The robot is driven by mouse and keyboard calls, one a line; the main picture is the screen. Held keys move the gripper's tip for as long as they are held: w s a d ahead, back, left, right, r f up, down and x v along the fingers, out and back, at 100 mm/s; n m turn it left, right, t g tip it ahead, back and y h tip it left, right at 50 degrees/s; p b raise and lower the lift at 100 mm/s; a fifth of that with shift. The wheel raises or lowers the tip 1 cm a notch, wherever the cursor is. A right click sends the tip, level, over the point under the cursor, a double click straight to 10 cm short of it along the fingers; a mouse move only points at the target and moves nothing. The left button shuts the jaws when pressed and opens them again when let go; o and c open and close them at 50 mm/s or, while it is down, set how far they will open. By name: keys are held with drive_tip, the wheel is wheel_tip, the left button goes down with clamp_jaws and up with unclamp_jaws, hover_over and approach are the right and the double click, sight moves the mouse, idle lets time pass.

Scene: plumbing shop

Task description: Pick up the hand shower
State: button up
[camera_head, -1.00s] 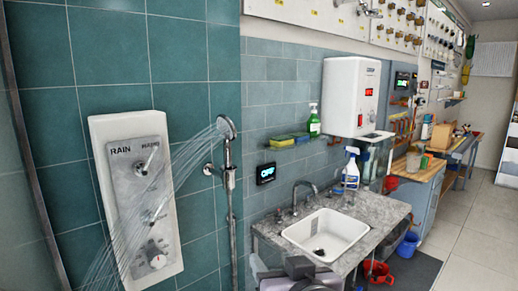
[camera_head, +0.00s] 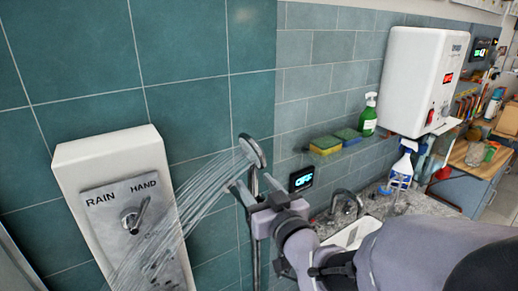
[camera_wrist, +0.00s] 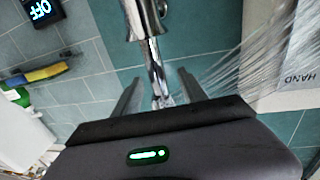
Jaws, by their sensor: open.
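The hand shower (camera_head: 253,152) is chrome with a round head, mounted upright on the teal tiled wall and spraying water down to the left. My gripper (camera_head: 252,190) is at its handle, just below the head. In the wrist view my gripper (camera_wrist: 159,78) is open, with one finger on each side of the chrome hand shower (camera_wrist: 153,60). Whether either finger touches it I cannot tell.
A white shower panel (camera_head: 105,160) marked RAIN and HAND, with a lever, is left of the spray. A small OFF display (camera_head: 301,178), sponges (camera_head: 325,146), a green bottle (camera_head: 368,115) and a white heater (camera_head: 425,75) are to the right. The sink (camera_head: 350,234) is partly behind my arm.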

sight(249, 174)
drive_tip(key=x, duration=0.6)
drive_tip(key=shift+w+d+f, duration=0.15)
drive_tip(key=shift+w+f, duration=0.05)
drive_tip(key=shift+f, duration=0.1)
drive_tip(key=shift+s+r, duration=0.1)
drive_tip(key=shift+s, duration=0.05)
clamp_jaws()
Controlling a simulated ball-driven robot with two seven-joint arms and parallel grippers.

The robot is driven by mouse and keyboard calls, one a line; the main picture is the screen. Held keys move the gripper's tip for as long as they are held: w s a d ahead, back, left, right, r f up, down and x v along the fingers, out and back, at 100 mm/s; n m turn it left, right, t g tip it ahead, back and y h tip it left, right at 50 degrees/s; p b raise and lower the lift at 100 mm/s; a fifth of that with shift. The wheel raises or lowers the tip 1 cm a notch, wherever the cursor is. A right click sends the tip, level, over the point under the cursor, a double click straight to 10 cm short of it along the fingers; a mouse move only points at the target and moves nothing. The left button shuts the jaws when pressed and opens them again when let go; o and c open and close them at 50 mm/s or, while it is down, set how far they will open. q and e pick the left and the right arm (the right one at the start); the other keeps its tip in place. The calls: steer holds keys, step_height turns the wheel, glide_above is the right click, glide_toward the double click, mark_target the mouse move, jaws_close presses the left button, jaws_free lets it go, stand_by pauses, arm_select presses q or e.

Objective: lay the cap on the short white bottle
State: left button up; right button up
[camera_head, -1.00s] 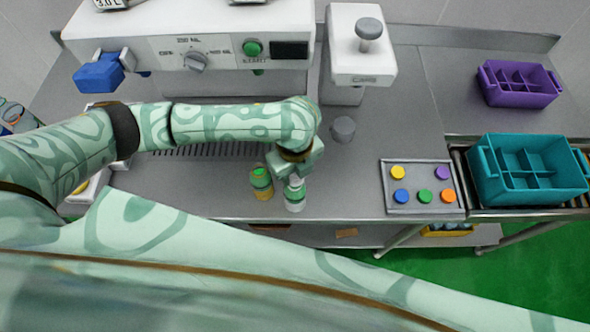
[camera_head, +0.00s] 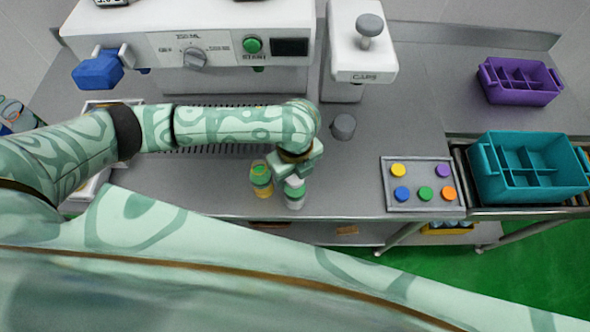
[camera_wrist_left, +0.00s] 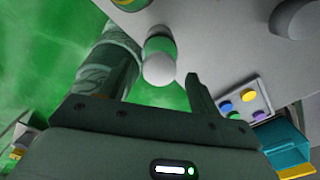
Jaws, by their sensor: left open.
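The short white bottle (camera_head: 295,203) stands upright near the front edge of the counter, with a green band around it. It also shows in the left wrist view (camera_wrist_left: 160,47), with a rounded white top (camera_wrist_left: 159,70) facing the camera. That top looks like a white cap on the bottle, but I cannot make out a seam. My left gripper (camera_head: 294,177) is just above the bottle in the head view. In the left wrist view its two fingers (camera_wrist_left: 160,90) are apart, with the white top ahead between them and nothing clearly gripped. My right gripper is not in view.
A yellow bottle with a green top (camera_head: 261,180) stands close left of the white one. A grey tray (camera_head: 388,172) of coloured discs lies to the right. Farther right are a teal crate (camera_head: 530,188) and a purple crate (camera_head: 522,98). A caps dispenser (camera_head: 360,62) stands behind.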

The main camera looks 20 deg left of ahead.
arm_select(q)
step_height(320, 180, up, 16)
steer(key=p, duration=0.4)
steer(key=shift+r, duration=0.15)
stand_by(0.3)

==

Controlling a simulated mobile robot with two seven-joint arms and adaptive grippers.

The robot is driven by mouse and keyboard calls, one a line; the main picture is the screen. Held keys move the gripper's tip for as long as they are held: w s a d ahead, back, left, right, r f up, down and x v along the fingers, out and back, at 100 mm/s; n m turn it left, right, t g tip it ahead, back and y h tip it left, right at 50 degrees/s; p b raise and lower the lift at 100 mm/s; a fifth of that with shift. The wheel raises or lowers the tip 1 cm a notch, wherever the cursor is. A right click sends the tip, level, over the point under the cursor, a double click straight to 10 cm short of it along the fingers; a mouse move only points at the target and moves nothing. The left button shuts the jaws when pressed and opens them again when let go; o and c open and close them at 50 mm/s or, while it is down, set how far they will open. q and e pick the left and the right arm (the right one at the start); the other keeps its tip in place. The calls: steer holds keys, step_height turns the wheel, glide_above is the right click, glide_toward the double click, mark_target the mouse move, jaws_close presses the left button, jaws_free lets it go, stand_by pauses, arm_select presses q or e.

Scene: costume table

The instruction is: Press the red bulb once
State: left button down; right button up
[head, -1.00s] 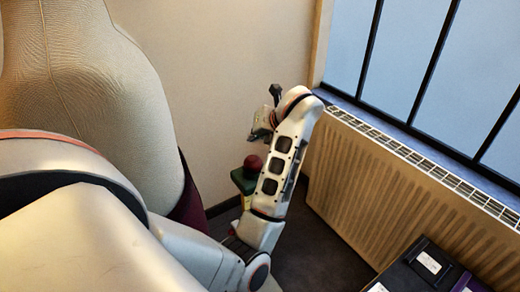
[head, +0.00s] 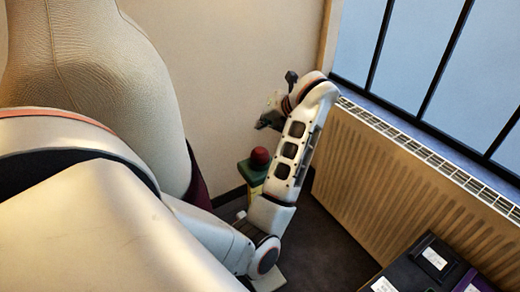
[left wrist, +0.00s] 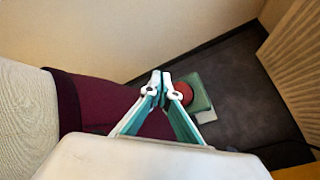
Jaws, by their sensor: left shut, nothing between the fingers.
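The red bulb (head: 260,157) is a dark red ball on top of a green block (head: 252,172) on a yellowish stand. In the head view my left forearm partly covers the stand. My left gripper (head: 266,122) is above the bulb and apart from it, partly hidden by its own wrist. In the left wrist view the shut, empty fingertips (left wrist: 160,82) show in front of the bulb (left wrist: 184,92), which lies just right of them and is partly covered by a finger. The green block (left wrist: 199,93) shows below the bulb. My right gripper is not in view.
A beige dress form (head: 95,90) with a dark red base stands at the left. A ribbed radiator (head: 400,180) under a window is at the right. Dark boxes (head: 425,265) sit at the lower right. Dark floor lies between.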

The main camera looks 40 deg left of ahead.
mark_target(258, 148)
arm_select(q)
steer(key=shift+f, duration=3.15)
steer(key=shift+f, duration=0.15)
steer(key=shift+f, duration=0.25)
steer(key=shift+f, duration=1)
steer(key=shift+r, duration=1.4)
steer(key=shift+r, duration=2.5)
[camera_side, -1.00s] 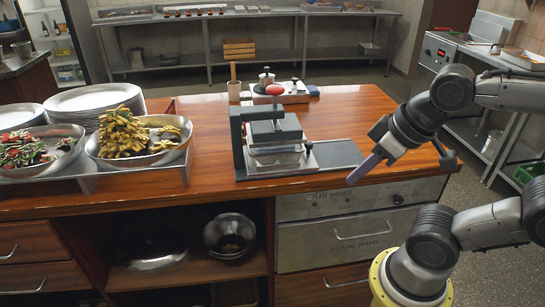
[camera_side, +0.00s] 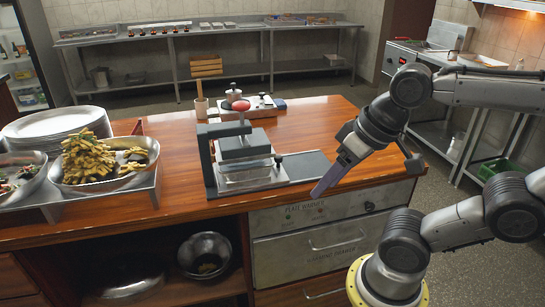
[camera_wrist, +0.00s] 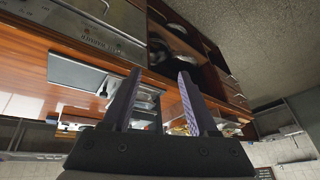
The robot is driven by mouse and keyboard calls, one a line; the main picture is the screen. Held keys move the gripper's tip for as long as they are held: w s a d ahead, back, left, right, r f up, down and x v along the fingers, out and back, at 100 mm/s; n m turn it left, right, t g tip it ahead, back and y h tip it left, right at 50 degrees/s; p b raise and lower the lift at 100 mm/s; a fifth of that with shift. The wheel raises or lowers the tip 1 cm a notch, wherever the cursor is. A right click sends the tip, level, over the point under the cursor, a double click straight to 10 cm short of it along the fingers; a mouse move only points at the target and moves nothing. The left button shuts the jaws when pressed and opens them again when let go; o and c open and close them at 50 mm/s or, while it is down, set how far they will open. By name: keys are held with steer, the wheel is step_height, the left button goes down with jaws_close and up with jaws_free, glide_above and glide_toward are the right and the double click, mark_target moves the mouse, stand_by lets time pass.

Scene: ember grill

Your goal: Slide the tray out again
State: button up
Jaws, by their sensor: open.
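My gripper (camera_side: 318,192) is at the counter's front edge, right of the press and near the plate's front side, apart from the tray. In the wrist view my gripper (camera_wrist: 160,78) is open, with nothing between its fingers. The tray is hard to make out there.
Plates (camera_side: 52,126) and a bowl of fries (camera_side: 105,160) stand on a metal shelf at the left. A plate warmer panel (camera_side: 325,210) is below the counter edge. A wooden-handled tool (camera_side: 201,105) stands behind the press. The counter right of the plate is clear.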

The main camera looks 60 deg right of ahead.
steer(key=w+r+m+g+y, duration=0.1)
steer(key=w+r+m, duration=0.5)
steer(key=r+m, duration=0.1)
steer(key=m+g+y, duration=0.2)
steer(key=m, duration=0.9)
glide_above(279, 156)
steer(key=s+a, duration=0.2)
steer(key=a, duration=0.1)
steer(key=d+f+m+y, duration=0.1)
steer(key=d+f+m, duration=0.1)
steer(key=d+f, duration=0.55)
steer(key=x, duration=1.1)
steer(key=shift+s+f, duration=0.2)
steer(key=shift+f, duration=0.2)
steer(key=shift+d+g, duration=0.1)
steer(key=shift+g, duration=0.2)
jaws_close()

...

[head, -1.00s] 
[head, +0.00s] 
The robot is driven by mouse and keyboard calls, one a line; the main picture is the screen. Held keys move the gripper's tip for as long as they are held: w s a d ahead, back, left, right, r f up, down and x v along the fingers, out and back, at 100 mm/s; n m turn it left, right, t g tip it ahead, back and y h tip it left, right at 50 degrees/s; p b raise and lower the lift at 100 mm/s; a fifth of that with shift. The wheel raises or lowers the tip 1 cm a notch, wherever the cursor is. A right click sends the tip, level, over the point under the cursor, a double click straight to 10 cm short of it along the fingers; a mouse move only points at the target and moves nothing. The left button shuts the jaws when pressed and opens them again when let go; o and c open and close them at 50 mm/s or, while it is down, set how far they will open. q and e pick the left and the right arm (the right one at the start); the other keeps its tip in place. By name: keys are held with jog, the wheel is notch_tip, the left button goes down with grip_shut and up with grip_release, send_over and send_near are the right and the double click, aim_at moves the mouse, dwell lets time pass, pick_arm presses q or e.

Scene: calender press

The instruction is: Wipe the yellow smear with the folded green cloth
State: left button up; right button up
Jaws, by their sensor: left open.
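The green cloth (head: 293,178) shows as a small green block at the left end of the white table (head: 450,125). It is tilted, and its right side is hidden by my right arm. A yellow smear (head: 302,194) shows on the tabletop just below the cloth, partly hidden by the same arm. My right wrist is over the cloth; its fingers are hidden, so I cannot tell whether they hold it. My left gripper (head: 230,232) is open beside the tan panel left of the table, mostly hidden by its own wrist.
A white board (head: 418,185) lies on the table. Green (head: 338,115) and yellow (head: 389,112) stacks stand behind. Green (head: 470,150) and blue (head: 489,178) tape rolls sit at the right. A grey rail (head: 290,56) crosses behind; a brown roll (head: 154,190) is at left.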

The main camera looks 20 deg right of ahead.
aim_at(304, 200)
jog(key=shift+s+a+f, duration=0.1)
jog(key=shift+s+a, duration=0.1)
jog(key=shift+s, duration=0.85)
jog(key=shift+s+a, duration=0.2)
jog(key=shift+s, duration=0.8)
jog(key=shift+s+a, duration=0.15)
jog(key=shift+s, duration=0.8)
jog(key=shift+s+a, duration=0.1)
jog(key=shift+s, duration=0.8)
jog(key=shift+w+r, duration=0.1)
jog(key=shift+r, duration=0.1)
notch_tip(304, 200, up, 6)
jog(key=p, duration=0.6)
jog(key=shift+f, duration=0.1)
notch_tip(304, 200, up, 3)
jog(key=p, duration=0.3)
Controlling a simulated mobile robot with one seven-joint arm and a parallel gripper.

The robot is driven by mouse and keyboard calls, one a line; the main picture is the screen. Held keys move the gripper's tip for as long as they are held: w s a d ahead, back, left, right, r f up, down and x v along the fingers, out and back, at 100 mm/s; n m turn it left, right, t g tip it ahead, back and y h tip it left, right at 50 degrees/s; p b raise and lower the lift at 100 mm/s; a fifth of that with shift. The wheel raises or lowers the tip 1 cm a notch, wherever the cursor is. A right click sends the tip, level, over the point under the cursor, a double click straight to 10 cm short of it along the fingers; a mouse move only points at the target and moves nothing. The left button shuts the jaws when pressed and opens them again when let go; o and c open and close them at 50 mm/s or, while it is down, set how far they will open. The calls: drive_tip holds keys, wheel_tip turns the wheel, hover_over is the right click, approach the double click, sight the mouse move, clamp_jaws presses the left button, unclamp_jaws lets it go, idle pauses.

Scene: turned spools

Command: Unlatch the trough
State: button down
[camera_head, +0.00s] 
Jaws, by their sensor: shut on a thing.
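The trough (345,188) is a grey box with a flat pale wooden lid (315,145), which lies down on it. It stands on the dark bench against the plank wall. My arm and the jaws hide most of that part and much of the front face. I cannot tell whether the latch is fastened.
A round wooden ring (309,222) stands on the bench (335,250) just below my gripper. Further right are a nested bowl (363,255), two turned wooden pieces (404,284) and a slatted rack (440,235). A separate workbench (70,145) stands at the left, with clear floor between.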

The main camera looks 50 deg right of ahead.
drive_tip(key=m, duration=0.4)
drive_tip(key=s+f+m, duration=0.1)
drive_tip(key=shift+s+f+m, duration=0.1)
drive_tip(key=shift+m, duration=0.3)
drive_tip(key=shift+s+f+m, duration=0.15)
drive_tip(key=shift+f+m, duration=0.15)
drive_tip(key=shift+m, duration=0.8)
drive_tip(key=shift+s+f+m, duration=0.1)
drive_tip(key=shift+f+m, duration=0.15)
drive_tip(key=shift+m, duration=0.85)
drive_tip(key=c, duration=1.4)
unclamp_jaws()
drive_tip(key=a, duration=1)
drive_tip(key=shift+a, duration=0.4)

> **What is asked**:
From the listing, copy every line where the string "mobile" appears.

> **Response to this task**:
Controlling a simulated mobile robot with two seven-joint arms and adaptive grippers.
Controlling a simulated mobile robot with one seven-joint arm and a parallel gripper.

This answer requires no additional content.